> Exercise objective
Print the listing below exactly.

— Start —

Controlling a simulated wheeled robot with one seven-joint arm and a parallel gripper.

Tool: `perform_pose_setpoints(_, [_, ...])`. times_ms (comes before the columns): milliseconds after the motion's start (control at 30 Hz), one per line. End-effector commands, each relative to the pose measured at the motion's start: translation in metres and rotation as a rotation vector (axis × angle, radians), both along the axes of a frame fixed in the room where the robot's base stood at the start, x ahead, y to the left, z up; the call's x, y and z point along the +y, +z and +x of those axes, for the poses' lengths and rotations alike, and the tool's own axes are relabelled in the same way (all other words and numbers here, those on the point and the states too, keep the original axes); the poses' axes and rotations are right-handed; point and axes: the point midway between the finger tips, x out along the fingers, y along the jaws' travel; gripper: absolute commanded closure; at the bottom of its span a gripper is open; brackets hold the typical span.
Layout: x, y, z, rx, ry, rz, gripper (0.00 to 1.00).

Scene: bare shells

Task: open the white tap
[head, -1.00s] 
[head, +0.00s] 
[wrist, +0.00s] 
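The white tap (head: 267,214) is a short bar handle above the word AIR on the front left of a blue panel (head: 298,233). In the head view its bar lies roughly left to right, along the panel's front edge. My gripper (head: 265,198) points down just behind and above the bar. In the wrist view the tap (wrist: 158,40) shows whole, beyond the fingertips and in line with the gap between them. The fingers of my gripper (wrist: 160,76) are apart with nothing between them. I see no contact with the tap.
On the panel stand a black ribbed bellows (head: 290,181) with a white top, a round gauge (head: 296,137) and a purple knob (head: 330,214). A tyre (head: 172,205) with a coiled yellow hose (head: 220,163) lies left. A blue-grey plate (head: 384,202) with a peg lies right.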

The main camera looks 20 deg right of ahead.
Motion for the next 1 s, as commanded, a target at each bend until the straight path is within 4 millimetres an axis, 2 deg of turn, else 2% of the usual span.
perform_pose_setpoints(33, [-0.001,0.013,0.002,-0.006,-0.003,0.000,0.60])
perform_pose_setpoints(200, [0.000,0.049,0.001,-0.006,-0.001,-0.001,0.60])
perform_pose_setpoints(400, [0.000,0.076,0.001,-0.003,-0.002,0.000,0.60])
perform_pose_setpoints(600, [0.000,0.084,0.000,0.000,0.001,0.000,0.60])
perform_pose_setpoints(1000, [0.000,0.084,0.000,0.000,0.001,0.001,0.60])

— End —

> Output for this exercise
Controlling a simulated wheeled robot with one seven-joint arm and a parallel gripper.

Tool: `perform_pose_setpoints(_, [_, ...])`. times_ms (comes before the columns): milliseconds after the motion's start (control at 30 Hz), one per line. End-effector commands, each relative to the pose measured at the motion's start: translation in metres and rotation as a rotation vector (axis × angle, radians), both along the axes of a frame fixed in the room where the robot's base stood at the start, x ahead, y to the left, z up; the call's x, y and z point along the +y, +z and +x of those axes, for the poses' lengths and rotations alike, and the tool's own axes are relabelled in the same way (all other words and numbers here, those on the point and the states too, keep the original axes); the poses' axes and rotations are right-handed; point and axes: the point midway between the finger tips, x out along the fingers, y along the jaws' travel; gripper: absolute commanded closure; at the bottom of its span a gripper is open; brackets hold the typical span.
Layout: x, y, z, rx, ry, rz, gripper (0.00 to 1.00).

Scene: bare shells

Task: open the white tap
[head, -1.00s] 
[head, +0.00s] 
[wrist, +0.00s] 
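The white tap (head: 267,214) is a short bar handle above the word AIR on the front left of a blue panel (head: 298,233). In the head view its bar lies roughly left to right, along the panel's front edge. My gripper (head: 265,198) points down just behind and above the bar. In the wrist view the tap (wrist: 158,40) shows whole, beyond the fingertips and in line with the gap between them. The fingers of my gripper (wrist: 160,76) are apart with nothing between them. I see no contact with the tap.
On the panel stand a black ribbed bellows (head: 290,181) with a white top, a round gauge (head: 296,137) and a purple knob (head: 330,214). A tyre (head: 172,205) with a coiled yellow hose (head: 220,163) lies left. A blue-grey plate (head: 384,202) with a peg lies right.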

The main camera looks 20 deg right of ahead.
Motion for the next 1 s, as commanded, a target at each bend until the straight path is within 4 millimetres an axis, 2 deg of turn, else 2% of the usual span.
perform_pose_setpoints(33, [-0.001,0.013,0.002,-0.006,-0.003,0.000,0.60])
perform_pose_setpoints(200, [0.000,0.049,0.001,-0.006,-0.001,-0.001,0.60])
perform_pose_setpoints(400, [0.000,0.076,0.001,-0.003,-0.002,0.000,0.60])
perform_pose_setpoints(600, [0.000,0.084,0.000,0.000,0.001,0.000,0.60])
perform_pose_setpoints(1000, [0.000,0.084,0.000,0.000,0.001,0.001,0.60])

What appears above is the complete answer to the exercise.